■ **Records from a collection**
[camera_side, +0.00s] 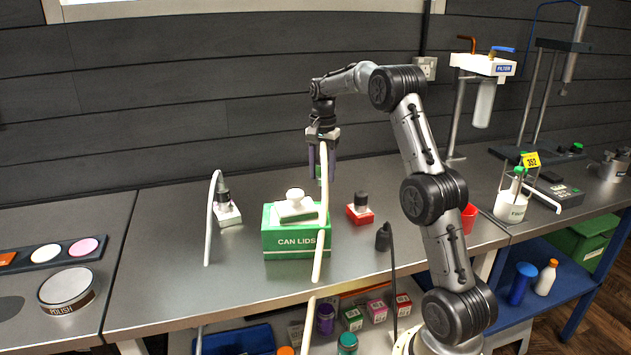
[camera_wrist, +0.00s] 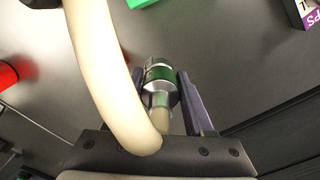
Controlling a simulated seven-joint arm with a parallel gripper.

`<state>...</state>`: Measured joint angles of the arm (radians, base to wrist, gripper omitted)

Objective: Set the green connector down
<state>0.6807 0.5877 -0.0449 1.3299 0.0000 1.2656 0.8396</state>
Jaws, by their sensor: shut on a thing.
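The green connector (camera_wrist: 159,74) is a metal fitting with a green band on a thick cream hose (camera_wrist: 105,70). In the side view my gripper (camera_side: 322,168) points down, well above the bench (camera_side: 165,255), behind the green box. Only a bit of the green connector (camera_side: 319,172) shows there between the fingers. The cream hose (camera_side: 323,200) hangs down in front of the box, past the bench's front edge.
The green CAN LIDS box (camera_side: 283,241) carries a white knobbed block (camera_side: 296,208). A red-based fitting (camera_side: 360,209) stands right of it, a white-based fitting (camera_side: 228,212) with a white hose left. A black plug (camera_side: 383,238) stands near the front.

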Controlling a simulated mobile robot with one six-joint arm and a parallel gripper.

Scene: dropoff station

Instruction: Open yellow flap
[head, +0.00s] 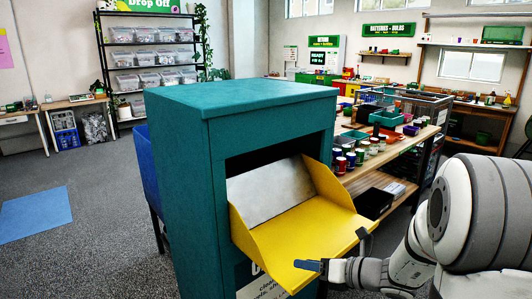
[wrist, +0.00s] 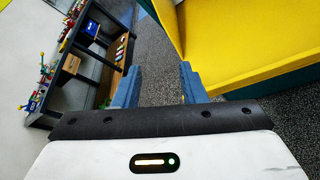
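The yellow flap (head: 310,215) is on the front of a teal drop box (head: 235,140). It is tilted outward and down, with yellow side walls and a pale grey panel behind it inside the opening. My gripper (head: 336,251) is at the flap's front lower edge. In the wrist view, my gripper (wrist: 159,86) is open, with two blue fingers apart and only carpet between them. The yellow flap (wrist: 235,50) lies just right of the right finger there. I cannot tell whether the finger touches it.
A wooden workbench (head: 390,150) with jars and coloured bins stands behind and right of the box. A black shelf (head: 150,60) with clear bins is at the back left. Grey carpet with a blue mat (head: 35,213) lies open on the left.

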■ **To do**
Which lines contain the word "simulated"? Copy each one.

■ **Exercise output**
Controlling a simulated seven-joint arm with a parallel gripper.
Controlling a simulated mobile robot with one six-joint arm and a parallel gripper.

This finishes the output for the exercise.